Goal of the exercise — For each line in the data below that holds "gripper", return a copy.
* * * * * * *
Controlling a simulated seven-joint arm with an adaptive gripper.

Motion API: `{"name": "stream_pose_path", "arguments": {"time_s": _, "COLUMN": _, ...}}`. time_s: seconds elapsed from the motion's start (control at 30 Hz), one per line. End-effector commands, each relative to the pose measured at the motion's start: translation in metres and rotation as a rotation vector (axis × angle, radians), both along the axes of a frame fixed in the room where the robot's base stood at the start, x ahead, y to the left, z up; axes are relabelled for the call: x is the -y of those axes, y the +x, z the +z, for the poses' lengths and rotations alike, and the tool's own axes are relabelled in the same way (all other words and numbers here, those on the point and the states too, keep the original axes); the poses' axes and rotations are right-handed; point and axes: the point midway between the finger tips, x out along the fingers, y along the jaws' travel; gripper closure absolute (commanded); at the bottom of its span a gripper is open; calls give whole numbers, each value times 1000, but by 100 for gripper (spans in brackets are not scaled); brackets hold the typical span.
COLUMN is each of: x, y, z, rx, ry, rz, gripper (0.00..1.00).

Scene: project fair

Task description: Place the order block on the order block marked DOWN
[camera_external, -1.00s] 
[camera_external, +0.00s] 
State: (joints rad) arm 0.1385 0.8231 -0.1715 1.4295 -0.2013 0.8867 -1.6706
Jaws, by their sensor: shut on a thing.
* * * * * * *
Reply to the task —
Controlling a simulated seven-joint arm with an adaptive gripper.
Motion API: `{"name": "stream_pose_path", "arguments": {"time_s": _, "COLUMN": _, ...}}`. time_s: seconds elapsed from the motion's start (control at 30 Hz), one per line. End-effector commands, each relative to the pose measured at the motion's start: translation in metres and rotation as a rotation vector (axis × angle, radians), both along the axes of a frame fixed in the room where the robot's base stood at the start, x ahead, y to the left, z up; axes are relabelled for the call: x is the -y of those axes, y the +x, z the +z, for the poses' lengths and rotations alike, and the tool's own axes are relabelled in the same way (all other words and numbers here, those on the point and the states too, keep the original axes); the poses' axes and rotations are right-handed; point and axes: the point midway between the finger tips, x out along the fingers, y along the jaws' travel; gripper closure absolute (commanded); at the bottom of its span a gripper is open; calls give whole numbers, each value times 1000, but by 100 for gripper (spans in brackets are not scaled); brackets hold the typical span.
COLUMN is each of: x, y, z, rx, ry, rz, gripper (0.00..1.00).

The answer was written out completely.